This beautiful postcard set includes 100 famous scenes from the Hundred Acre
Wood from the pages of the original books by A. A. Milne and E. H. Shepard. A.
A. Milne's stories about Pooh and his forest friends have been loved by
generations of children and their parents since the publication of
Winnie-the-Pooh in 1926. The famous bear truly is The Bear for All Ages.
Author Biography
A.A. Milne grew up in a school – his parents ran Henley House in Kilburn, for
young boys – but never intended to be a children's writer. Pooh he saw as a
pleasant sideline to his main career as a playwright and regular scribe for the
satirical literary magazine, Punch. Writing was very much the dominant feature
of A.A. (Alan Alexander)'s life. He joined the staff of Punch in 1906, and
became Assistant Editor. In the course of two decades he fought in the First
World War, wrote some 18 plays and three novels, and fathered a son,
Christopher Robin Milne, in 1920 (although he described the baby as being more
his wife's work than his own!). Observations of little Christopher led Milne to
produce a book of children's poetry, When We Were Very Young, in 1924, and in
1926 the seminal Winnie-the-Pooh. More poems followed in Now We Are Six (1927)

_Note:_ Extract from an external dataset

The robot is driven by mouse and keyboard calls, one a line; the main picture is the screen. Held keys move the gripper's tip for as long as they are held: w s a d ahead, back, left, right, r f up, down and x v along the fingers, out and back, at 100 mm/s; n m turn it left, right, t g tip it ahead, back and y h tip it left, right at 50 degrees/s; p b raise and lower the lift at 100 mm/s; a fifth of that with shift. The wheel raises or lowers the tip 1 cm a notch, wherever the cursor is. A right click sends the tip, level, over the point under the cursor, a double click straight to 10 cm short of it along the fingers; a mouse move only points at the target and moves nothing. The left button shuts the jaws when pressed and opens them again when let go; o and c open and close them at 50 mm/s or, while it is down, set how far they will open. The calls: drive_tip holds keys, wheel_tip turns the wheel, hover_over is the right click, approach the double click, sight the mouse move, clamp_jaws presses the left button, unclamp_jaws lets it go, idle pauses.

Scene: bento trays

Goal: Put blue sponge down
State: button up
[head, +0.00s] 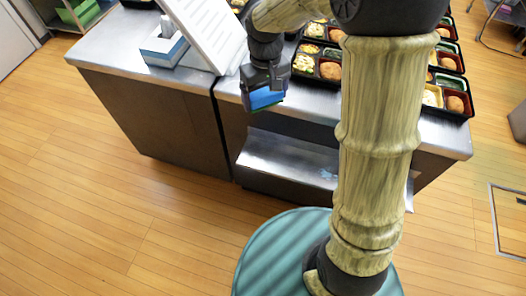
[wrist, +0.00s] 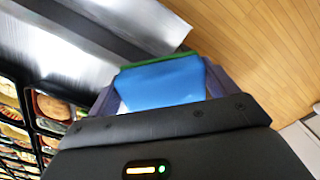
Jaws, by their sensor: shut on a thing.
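The blue sponge (head: 265,97) has a green layer along one edge and is held in my gripper (head: 264,86). In the head view it hangs in front of the steel counter's front edge, left of the bento trays. In the wrist view the sponge (wrist: 162,84) sits between the two fingers of my gripper (wrist: 158,86), with its green edge facing away. The gripper is shut on it. Nothing is seen touching the sponge from below.
Bento trays (head: 318,64) with food fill the counter on the right. A tissue box (head: 163,48) and a white slatted panel (head: 207,28) stand on the left counter (head: 110,52). A lower steel shelf (head: 285,158) juts out below. The wooden floor (head: 90,190) in front is clear.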

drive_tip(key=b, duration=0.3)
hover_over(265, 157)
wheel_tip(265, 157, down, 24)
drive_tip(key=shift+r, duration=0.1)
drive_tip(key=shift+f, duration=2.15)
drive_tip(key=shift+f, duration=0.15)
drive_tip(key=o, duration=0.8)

and Pooh returned in The House at Pooh Corner (1928). After that, in spite of
enthusiastic demand, Milne declined to write any more children's stories as he
felt that, with his son growing up, they would now only be copies based on a
memory. In one way, Christopher Robin turned out to be more famous than his
father, though he became uncomfortable with his fame as he got older, preferring
to avoid the literary limelight and run a bookshop in Dartmouth. Nevertheless,
he published three volumes of his reminiscences before his death in 1996.